INFORMATION SHOWN:
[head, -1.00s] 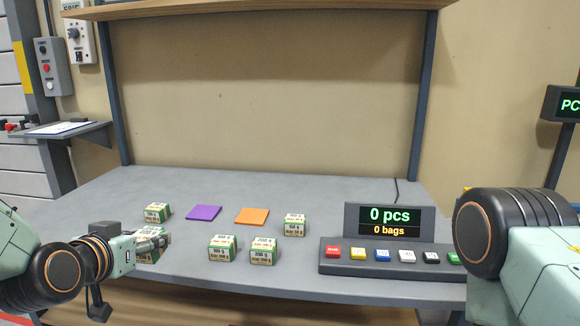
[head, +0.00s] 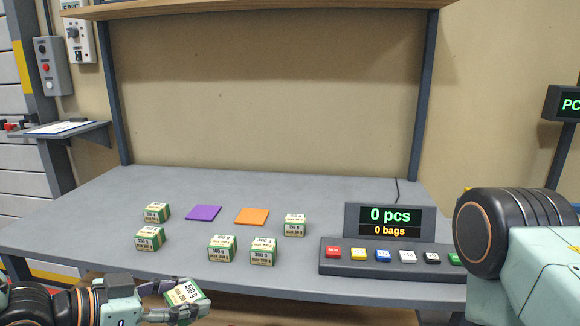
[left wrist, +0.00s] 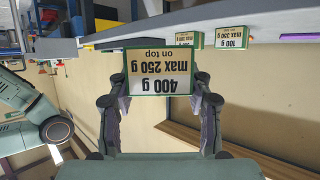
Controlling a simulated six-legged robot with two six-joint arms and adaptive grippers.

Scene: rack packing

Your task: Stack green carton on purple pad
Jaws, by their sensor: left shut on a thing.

PROBLEM STATEMENT:
All of the lines above should be printed exactly, minus the pictures.

PROBLEM SOLUTION:
[head, -1.00s] 
[head, +0.00s] 
[left wrist, +0.00s] 
Controlling a simulated six-legged robot with two six-joint arms and adaptive grippers.

Scene: rack packing

Your task: Stack green carton on purple pad
Jaws, by their sensor: left shut on a thing.

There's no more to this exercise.